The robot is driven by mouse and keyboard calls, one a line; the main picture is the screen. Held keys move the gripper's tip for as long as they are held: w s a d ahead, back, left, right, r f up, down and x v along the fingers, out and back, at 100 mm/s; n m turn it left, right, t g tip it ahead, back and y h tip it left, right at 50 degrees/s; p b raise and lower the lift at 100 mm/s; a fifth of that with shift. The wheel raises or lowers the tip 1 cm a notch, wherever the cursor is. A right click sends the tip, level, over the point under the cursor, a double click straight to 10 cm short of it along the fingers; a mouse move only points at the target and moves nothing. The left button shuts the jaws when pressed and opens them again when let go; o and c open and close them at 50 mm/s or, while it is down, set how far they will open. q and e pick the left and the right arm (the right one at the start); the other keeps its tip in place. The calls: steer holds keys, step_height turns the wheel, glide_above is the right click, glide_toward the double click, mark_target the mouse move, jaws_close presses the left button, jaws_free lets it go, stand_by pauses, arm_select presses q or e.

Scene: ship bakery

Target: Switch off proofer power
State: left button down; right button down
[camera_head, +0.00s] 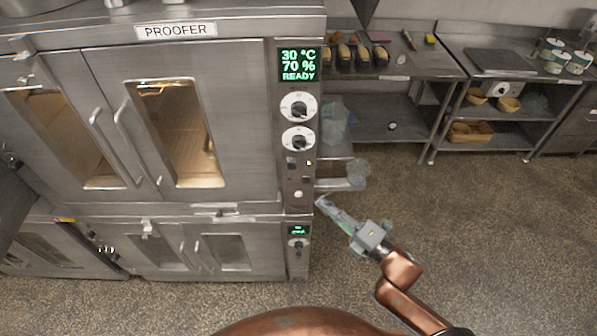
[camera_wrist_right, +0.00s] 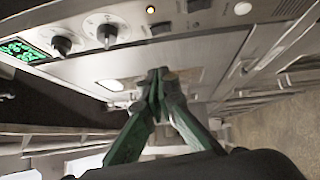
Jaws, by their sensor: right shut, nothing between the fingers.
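The proofer (camera_head: 220,60) is the steel cabinet at left with glass doors. Its green display (camera_head: 300,64) is lit and reads 30 °C, 70 %, READY. Below are two round knobs (camera_head: 298,106), a small lit yellow lamp (camera_head: 309,163), dark switches (camera_head: 291,166) and a pale round button (camera_head: 298,194). In the right wrist view the lamp (camera_wrist_right: 150,10), a dark rocker switch (camera_wrist_right: 160,28) and the button (camera_wrist_right: 242,8) show along the top. My right gripper (camera_head: 321,204) is shut and empty, beside the panel's lower right edge. Its closed fingertips (camera_wrist_right: 158,74) appear below the switches. My left gripper is out of view.
A lower unit (camera_head: 215,230) with its own small display (camera_head: 299,231) stands under the proofer. A steel bench (camera_head: 425,66) with loaf tins and shelves is at the back. Open speckled floor (camera_head: 480,220) lies to the right.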

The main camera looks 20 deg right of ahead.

What is expected:
Quote the material word for word, dropping any images it holds.

Answer to this task:
The robot is driven by mouse and keyboard calls, one a line; the main picture is the screen. Held keys move the gripper's tip for as long as they are held: w s a d ahead, back, left, right, r f up, down and x v along the fingers, out and back, at 100 mm/s; n m turn it left, right, t g tip it ahead, back and y h tip it left, right at 50 degrees/s; p b raise and lower the lift at 100 mm/s; a fifth of that with shift. The wheel raises or lowers the tip 1 cm a notch, wherever the cursor is. A right click sends the tip, level, over the point under the cursor, a double click straight to 10 cm short of it along the fingers; a mouse move only points at the target and moves nothing. The left button shuts the jaws when pressed and opens them again when let go; o and c open and close them at 50 mm/s or, while it is down, set how far they will open. q and e pick the left and the right arm (the right one at the start); the other keeps its tip in place. The calls: steer holds keys, step_height turns the wheel, glide_above is the right click, glide_toward the double click, mark_target the mouse move, jaws_close presses the left button, jaws_free lets it go, stand_by pauses, arm_select presses q or e.

Scene: ship bakery

Target: Switch off proofer power
State: left button down; right button down
[camera_head, +0.00s] 
[camera_wrist_right, +0.00s] 
Jaws, by their sensor: right shut, nothing between the fingers.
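The proofer (camera_head: 220,60) is the steel cabinet at left with glass doors. Its green display (camera_head: 300,64) is lit and reads 30 °C, 70 %, READY. Below are two round knobs (camera_head: 298,106), a small lit yellow lamp (camera_head: 309,163), dark switches (camera_head: 291,166) and a pale round button (camera_head: 298,194). In the right wrist view the lamp (camera_wrist_right: 150,10), a dark rocker switch (camera_wrist_right: 160,28) and the button (camera_wrist_right: 242,8) show along the top. My right gripper (camera_head: 321,204) is shut and empty, beside the panel's lower right edge. Its closed fingertips (camera_wrist_right: 158,74) appear below the switches. My left gripper is out of view.
A lower unit (camera_head: 215,230) with its own small display (camera_head: 299,231) stands under the proofer. A steel bench (camera_head: 425,66) with loaf tins and shelves is at the back. Open speckled floor (camera_head: 480,220) lies to the right.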

The main camera looks 20 deg right of ahead.

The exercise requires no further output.